2. Harta hibahan yang diterima oleh keluarga sedarah dalam
garis keturunan lurus satu derajat, dan oleh badan keagamaan atau badan
pendidikan atau badan sosial atau pengusaha kecil termasuk koperasi atau orang
pribadi yang menjalankan usaha mikro dan kecil yang ketentuannya diatur dengan
atau berdasarkan Peraturan Menteri Keuangan, sepanjang tidak ada hubungan
dengan usaha, pekerjaan, kepemilikan, atau penguasaan antara pihak-pihak yang
bersangkutan;
3. Warisan;
4. Harta termasuk setoran tunai yang diterima oleh badan
sebagai pengganti saham atau sebagai pengganti penyertaan modal;
5. Penggantian atau imbalan sehubungan dengan pekerjaan atau
jasa yang diterima atau diperoleh dalam bentuk natura dan atau kenikmatan dari
Wajib Pajak atau Pemerintah, kecuali yang diberikan oleh bukan Wajib Pajak,
wajib Pajak yang dikenakan pajak secara final atau Wajib Pajak yang menggunakan
norma penghitungan khusus (deemed profit) sebagaimana dimaksud dalam Pasal 15
UU PPh;
6. Pembayaran dari perusahaan asuransi kepada orang pribadi
sehubungan dengan asuransi kesehatan, asuransi kecelakaan, asuransi jiwa, asuransi
dwiguna dan asuransi beasiswa;
7. Dividen atau bagian laba yang diterima atau diperoleh
perseroan terbatas sebagai WP Dalam Negeri, koperasi, BUMN atau BUMD dari
penyertaan modal pada badan usaha yang
didirikan dan bertempat kedudukan di
Indonesia dengan syarat :
a. dividen berasal dari cadangan laba yang ditahan; dan
b. bagi perseroan terbatas, BUMN dan BUMD yang menerima
dividen, kepemilikan saham pada badan yang memberikan dividen paling rendah 25%
(dua puluh lima persen) dari jumlah modal yang disetor;
8. Iuran yang diterima atau diperoleh dana pensiun yang
pendiriannya telah disahkan oleh Menteri Keuangan , baik yang dibayar oleh
pemberi kerja maupun pegawai;
9. Penghasilan dari modal yang ditanamkan oleh dana pensiun
dalam bidang-bidang tertentu yang ditetapkan dengan Keputusan Menteri Keuangan;
10. Bagian laba yang diterima atau diperoleh anggota dari
perseroan komanditer yang modalnya tidak terbagi atas saham-saham, persekutuan,
perkumpulan, firma dan kongsi, termasuk pemegang unit penyertaan kontrak
investasi kolektif;
11. Penghasilan yang diterima atau diperoleh perusahaan modal
ventura berupa bagian laba dari badan pasangan usaha yang didirikan dan
menjalankan usaha atau kegiatan di
Indonesia dengan syarat badan pasangan usaha tersebut:
a. merupakan perusahaan mikro, kecil, menengah atau yang
menjalankan kegiatan dalam sektor-sektor usaha yang ditetapkan dengan Keputusan
Menteri Keuangan; dan
b. sahamnya tidak diperdagangkan di bursa efek di Indonesia.

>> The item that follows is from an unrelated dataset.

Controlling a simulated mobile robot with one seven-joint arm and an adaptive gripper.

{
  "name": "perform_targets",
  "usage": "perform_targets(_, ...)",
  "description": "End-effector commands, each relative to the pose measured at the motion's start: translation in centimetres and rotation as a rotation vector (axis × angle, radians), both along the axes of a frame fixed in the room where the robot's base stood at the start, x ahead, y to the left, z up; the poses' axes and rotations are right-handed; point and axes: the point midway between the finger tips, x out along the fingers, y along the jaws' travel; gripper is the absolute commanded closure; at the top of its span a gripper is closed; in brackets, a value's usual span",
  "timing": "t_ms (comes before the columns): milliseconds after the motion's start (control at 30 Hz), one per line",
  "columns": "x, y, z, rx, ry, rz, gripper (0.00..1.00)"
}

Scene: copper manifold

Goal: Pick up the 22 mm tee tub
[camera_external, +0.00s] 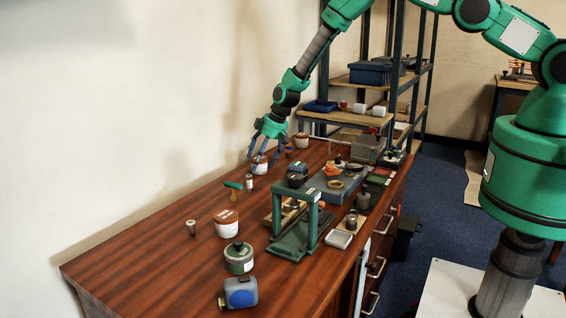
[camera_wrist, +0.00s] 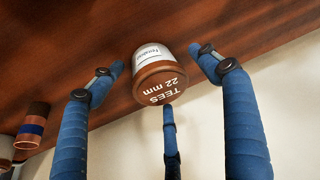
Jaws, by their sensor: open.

12. Beasiswa yang memenuhi persyaratan tertentu yang ketentuannya
diatur lebih lanjut dengan atau berdasarkan Peraturan Menteri Keuangan, yaitu:
a. Diterima atau diperoleh Warga Negara Indonesia dari Wajib
Pajak pemberi beasiswa dalam rangka mengikuti pendidikan formal/nonformal yang
terstruktur baik di dalam negeri maupun luar negeri;
b. Tidak mempunyai hubungan istimewa dengan pemilik, komisaris,
direksi atau pengurus dari wajib pajak pemberi beasiswa;
c. Komponen beasiswa terdiri dari biaya pendidikan yang dibayarkan
ke sekolah, biaya ujian, biaya penelitian yang berkaitan dengan bidang studi
yang diambil, biaya untuk pembelian buku, dan/atau biaya hidup yang wajar
sesuai dengan daerah lokasi tempat belajar;
13. Sisa lebih yang diterima atau diperoleh badan atau lembaga
nirlaba yang bergerak dalam bidang pendidikan dan/atau penelitian dan
pengembangan, yang telah terdaftar pada instansi yang membidanginya, yang
ditanamkan kembali dalam bentuk sarana dan prasarana kegiatan bidang pendidikan
dan/atau penelitian dan pengembangan, dalam jangka waktu paling lama 4 (empat)
tahun sejak diperolehnya sisa lebih tersebut;
14. Bantuan atau santunan yang dibayarkan oleh Badan
Peenyelenggara jaminan Sosial kepada Wajib Pajak tertentu, yang ketentuannya
diatur lebih lanjut dengan atau berdasarkan Peraturan Menteri Keuangan.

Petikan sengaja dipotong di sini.